I have duly perused the application and the replying affidavit. I have also duly considered the submissions of both counsel. The court has discretionary power under Rule 8 of Order IXB to set aside judgment entered or order made under order IXB in consequence of non attendance of a party. This discretionary power is exercised so as to do justice to the parties. Rule 8 of Order IXB gives the court unfettered discretion to vary an ex-parte judgment or set aside an order. It was said in MBOGO v. SHAH (1968)EA 93 that –
“while the court would exercise its discretion to avoid injustice or hardship resulting from inadvertence or excusable mistake or error, it would not assist a person who has deliberately sought to obstruct or delay the course of justice”.
In PATEL v. EA CARGO HANDLING SERVICES  EA 75, it was said that -
“…..no judge would, in exercising the discretion conferred on him by the rule, fail to consider both (a) whether any useful purpose would be served by setting aside the judgment, and obviously no useful purpose would be served if there were no possible defence to the action and (b) how it came about that the applicant found himself bound by a judgment regularly obtained to which he would have set up some serious defence.”

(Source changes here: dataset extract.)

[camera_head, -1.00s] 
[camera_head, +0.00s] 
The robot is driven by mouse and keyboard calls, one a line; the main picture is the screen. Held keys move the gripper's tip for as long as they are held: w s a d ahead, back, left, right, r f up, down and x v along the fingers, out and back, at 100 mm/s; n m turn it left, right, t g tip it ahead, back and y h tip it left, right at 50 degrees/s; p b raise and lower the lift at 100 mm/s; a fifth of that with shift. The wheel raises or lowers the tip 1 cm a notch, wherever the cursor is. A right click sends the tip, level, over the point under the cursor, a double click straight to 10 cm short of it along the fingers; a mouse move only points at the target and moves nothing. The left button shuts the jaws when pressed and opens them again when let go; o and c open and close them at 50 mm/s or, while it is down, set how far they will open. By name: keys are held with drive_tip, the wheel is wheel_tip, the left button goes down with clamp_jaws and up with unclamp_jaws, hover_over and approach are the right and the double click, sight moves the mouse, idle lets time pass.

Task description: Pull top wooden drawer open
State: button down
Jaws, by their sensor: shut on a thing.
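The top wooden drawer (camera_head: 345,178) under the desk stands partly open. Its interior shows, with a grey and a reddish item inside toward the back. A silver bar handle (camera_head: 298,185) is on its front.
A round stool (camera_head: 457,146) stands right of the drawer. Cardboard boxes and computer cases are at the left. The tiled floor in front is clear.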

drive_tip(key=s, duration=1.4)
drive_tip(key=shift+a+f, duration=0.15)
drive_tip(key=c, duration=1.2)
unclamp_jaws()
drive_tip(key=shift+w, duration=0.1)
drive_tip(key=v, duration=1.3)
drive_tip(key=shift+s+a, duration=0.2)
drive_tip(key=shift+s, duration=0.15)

This court has in the past proceeded in similar cases on the footing that no litigant should be shut out from putting forward his/her version of facts and while it is cognizant of the axiom that to error is human and is alive to the fact that there is no default or error that cannot be compensated by way of costs save where irremedial prejudice would be caused it will unless a litigant has acted deliberately to obstruct justice or delay the cause of justice, normally exercise its discretion so as to do justice by hearing the matter on merit. Harris J.succintly put the principle thus:-
“…….this discretion is intended so to be exercised to avoid injustice, or hardship resulting from accident, inadvertence, or excusable mistake or error, but is not designed to assist a person who had deliberately sought, whether by evasion or otherwise, to obstruct or delay the cause of justice…..”. See SHAH v. AMBOGO (1967) EA 116 at page 123.
The case of MAINA v.MUGIRA KLR 78 referred to by Mr. Athung’a in this connection is germane.

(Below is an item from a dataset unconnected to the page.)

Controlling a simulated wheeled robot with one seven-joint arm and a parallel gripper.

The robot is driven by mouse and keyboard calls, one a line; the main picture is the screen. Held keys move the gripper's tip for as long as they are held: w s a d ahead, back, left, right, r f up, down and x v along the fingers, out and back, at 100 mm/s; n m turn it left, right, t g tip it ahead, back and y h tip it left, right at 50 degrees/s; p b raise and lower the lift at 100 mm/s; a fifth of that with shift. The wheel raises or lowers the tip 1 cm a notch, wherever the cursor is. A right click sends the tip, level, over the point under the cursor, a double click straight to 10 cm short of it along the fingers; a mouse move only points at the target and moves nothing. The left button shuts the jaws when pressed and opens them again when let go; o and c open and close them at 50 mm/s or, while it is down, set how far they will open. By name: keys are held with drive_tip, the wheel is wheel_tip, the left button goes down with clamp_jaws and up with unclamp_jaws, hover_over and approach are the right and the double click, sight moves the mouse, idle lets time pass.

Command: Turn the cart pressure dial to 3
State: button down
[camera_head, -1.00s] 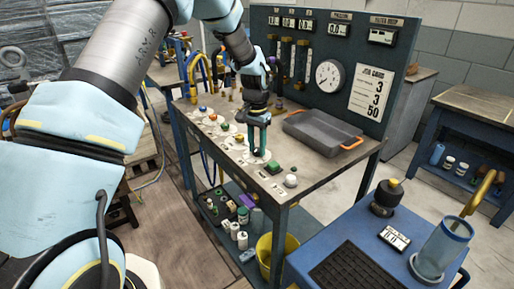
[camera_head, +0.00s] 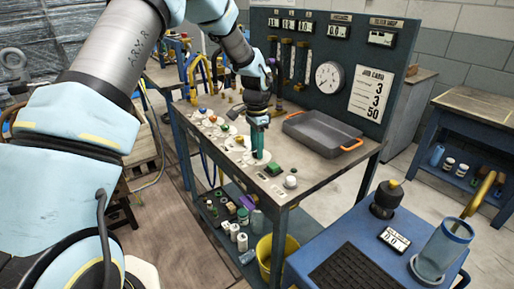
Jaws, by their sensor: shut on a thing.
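The workbench-like cart (camera_head: 330,175) has a row of small knobs along its front edge, with pale round scales. My gripper (camera_head: 258,155) points straight down over this row. It is shut on a dial knob that its fingers hide; a pale dial plate (camera_head: 262,161) shows around the fingertips. I cannot read the dial's marks or where it points. A round white gauge (camera_head: 329,77) is on the dark back panel (camera_head: 300,60). The job card (camera_head: 372,92) beside it reads 3, 3 and 50.
A grey tray with orange handles (camera_head: 322,134) lies right of my gripper. A green button (camera_head: 274,169) and a white knob (camera_head: 290,181) are near the front corner. An orange knob (camera_head: 240,139) is just left. A blue table (camera_head: 345,235) stands at the lower right.

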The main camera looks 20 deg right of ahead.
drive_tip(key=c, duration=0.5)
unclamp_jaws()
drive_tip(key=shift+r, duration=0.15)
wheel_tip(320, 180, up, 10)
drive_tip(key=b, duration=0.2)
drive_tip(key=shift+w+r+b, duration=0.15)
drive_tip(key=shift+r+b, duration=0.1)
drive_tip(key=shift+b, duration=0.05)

Applying these principles to the application, should the court exercise its discretion to set aside the order dismissing the suit? It was presumptuous of Mr. Anziya to expect that the suit would not proceed to hearing merely because of the Preliminary objection filed on his behalf on the morning of the hearing on 30.11.2004. While the failure of the plaintiff to attend court on 30.11.04 may be explicable on Mr. Anziya’s advice to him, Mr. Anziya’s failure to attend court appears to have been due to over-commitment. He was however alive to the need to attend the hearing and he did send counsel to hold his brief. His Notice of Preliminary Objection was an attempt to thwart the hearing, albeit without success. His conduct cannot, however, be described as a design to obstruct justice but it was certainly a desperate attempt to forestall the hearing. That he was before another judge in Kisumu in HCCC No.347 of 1988 is not disputed. His failure to attend court was neither an accident, inadvertence, nor an error. It was caused by bad judgment on his part. He wrongly advised his client not to attend court and secondly, he failed to liaise in good time with counsel for the defendant about his predicament. Mr. Onsando did tell the court that Mr. Anziya had a part-heard case in Kisumu. Mr. Anziya was between a rock and a hard place. He has shown candour. Law ought to be applied so as to do justice. I think the prejudice that may be suffered by the defendant if the suit is restored is not irremedial and costs would be an adequate remedy. I do not think the plaintiff ought to be punished in the circumstances of this case where he would probably have attended court but for the advise from his advocate. The advocate for the applicant has also shown to my satisfaction that he was prevented from attending court due to circumstances beyond his control. He was in a catch 22 situation.
I am inclined to allow the application. I order that the suit be restored together with the counter-claim which had been withdrawn following the dismissal of the suit. I also order that the applicant/plaintiff shall pay in full the thrown away costs. I direct that the suit be set down for hearing on priority at the beginning of next year. The respondent shall have the costs of this application as well. The application is allowed on these terms.
Delivered, dated and signed at Kakamega this 30th day of November, 2006.